Atlantico : Que penser du déroulement de la commission mixte paritaire ?

Christophe Boutin : L’élément principal est je crois l’incapacité dans laquelle ont été les deux partenaires dont dépend, à l’Assemblée nationale et au Sénat, l’éventuelle survie de ce texte sur l’immigration, c’est-à-dire, d’une part, la majorité présidentielle, et d’autre part les Républicains, à s’entendre sur un texte commun. Alors qu’il y a eu des tractations à tous les niveaux, avec des réunions à Matignon, alors que le gouvernement a entendu, après l’échec qu’a été pour lui le vote de la notion de rejet, baliser les débats qui allaient venir en commission mixte paritaire, et même si manifestement tout n’était pas réglé, on pouvait penser que la CMP ferait rapidement des choix – s’avérant d’ailleurs conclusive ou non –, alors que l’on est dans une suite de négociations dont on se demande à quoi elles servent, en dehors de l’image qu’en attendent certains partis.

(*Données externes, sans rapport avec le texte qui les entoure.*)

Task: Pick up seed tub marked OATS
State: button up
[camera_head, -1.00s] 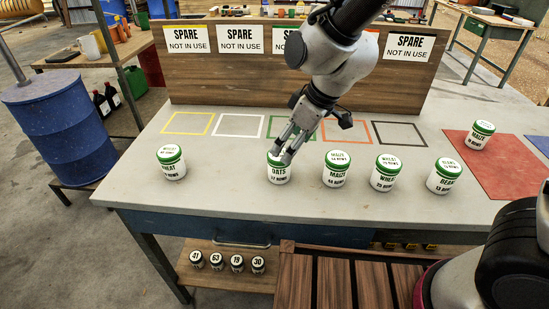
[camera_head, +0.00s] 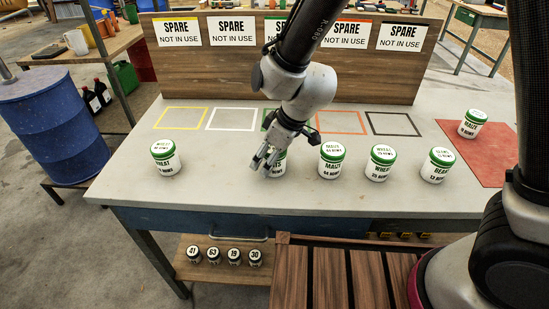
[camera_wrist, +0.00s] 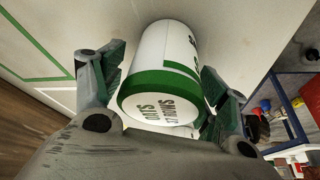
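The OATS seed tub is white with a green-rimmed lid. In the wrist view the OATS tub (camera_wrist: 160,48) is between my two fingers, its lid facing the camera with "OATS" readable. My gripper (camera_wrist: 163,62) is open, with one finger on each side of the tub; whether either finger touches it I cannot tell. In the head view my gripper (camera_head: 266,160) is in front of the OATS tub (camera_head: 280,166), hiding much of it and its label. The tub appears to stand on the grey table.
On the table (camera_head: 225,190) a WHEAT tub (camera_head: 166,160) stands to the left. MAIZE (camera_head: 331,163), WHEAT (camera_head: 381,166) and BEANS (camera_head: 437,167) tubs stand to the right. Another MAIZE tub (camera_head: 472,125) is on the red mat (camera_head: 490,155). A panel (camera_head: 300,75) stands behind.

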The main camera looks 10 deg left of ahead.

La CMP doit-elle aboutir à un accord ?

Votre question est plus politique que juridique, et c’est une question essentielle à laquelle doivent avant tout réfléchir les deux partis qui négocient. L’ensemble des partis politiques n’est déjà plus dans la logique de la commission mixte paritaire, mais envisage ce qui pourrait se passer après une commission mixte paritaire conclusive, c’est-à-dire, d’une part, lors du vote du texte ainsi élaboré devant les deux chambres, et, d’autre part, après le vote de ce texte. Or, le texte, quel qu’il soit, ne satisfera pas cette gauche qui considère que l’immigration est une chance pour la France, mais, surtout, que la France doit être une chance pour des migrants qui ont vocation à venir sur notre territoire. Ce même texte ne sera pas non plus un bon texte pour une droite, au premier rang de laquelle le Rassemblement national, qui est opposée à toute immigration. Ces deux visions du monde - d’ailleurs très inégalement réparties au sein de la population française si l’on en croit des sondages, qui montrent une écrasante majorité de nos concitoyens refusant la poursuite de l’immigration que nous connaissons, sinon de toute immigration -, ne se satisferont pas d’un texte trop dur pour les uns, trop laxiste pour les autres.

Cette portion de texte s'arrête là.